[BEGIN EXERCISE INPUTS]
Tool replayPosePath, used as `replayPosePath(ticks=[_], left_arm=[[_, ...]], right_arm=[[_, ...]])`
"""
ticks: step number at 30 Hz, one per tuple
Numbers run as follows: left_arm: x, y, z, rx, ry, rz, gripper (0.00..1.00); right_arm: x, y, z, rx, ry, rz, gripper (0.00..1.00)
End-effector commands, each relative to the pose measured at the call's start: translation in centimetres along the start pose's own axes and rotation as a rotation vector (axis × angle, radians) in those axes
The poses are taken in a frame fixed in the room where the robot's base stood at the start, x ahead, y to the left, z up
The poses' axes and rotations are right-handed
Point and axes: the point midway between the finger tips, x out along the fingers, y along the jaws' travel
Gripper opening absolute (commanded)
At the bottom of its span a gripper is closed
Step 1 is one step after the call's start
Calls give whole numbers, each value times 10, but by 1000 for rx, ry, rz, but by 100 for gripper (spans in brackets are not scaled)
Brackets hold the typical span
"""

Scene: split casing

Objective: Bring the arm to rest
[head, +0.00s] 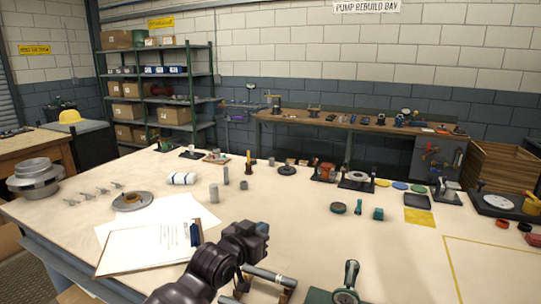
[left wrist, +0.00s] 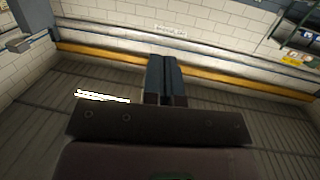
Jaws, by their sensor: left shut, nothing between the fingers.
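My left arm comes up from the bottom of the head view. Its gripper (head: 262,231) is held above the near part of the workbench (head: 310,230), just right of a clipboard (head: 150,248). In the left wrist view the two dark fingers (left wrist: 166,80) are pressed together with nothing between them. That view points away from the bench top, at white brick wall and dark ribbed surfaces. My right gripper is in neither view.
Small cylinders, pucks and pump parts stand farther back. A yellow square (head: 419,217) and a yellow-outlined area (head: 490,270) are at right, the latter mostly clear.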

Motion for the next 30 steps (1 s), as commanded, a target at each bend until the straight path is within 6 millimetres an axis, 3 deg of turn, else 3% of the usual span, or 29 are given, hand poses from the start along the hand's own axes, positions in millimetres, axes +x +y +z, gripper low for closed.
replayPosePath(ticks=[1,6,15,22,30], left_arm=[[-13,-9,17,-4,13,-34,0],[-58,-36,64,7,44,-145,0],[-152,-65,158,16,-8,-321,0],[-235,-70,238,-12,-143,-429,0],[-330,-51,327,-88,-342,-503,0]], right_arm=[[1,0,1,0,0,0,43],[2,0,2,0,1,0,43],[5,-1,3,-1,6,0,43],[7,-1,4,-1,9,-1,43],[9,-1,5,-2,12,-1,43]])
[END EXERCISE INPUTS]
[BEGIN EXERCISE INPUTS]
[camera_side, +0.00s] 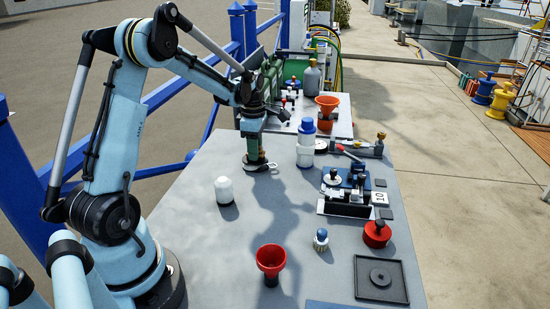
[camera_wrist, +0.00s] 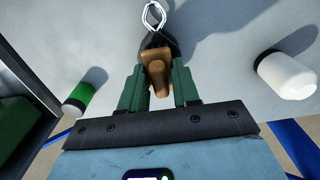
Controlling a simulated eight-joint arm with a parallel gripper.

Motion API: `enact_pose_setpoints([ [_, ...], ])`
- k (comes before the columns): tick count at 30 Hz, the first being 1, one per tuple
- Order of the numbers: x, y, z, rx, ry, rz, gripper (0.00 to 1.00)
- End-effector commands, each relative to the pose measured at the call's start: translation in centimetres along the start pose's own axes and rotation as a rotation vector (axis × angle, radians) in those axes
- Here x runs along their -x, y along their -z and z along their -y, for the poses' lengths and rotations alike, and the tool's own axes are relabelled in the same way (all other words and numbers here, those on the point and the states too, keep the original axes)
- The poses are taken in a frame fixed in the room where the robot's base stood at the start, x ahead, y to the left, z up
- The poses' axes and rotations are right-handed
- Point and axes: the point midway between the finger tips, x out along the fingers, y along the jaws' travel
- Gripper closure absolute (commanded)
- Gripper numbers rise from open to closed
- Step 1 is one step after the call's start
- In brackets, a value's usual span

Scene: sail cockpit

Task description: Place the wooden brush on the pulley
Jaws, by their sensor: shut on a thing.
[END EXERCISE INPUTS]
**YOUR INSTRUCTIONS**
In the listing above, locate the line containing "- Here x runs" and the line containing "Jaws, by their sensor: shut on a thing.". Extract those two lines and every line between them, exactly as written, and only those.

**SOLUTION TO THIS PROBLEM**
- Here x runs along their -x, y along their -z and z along their -y, for the poses' lengths and rotations alike, and the tool's own axes are relabelled in the same way (all other words and numbers here, those on the point and the states too, keep the original axes)
- The poses are taken in a frame fixed in the room where the robot's base stood at the start, x ahead, y to the left, z up
- The poses' axes and rotations are right-handed
- Point and axes: the point midway between the finger tips, x out along the fingers, y along the jaws' travel
- Gripper closure absolute (commanded)
- Gripper numbers rise from open to closed
- Step 1 is one step after the call's start
- In brackets, a value's usual span

Scene: sail cockpit

Task description: Place the wooden brush on the pulley
Jaws, by their sensor: shut on a thing.

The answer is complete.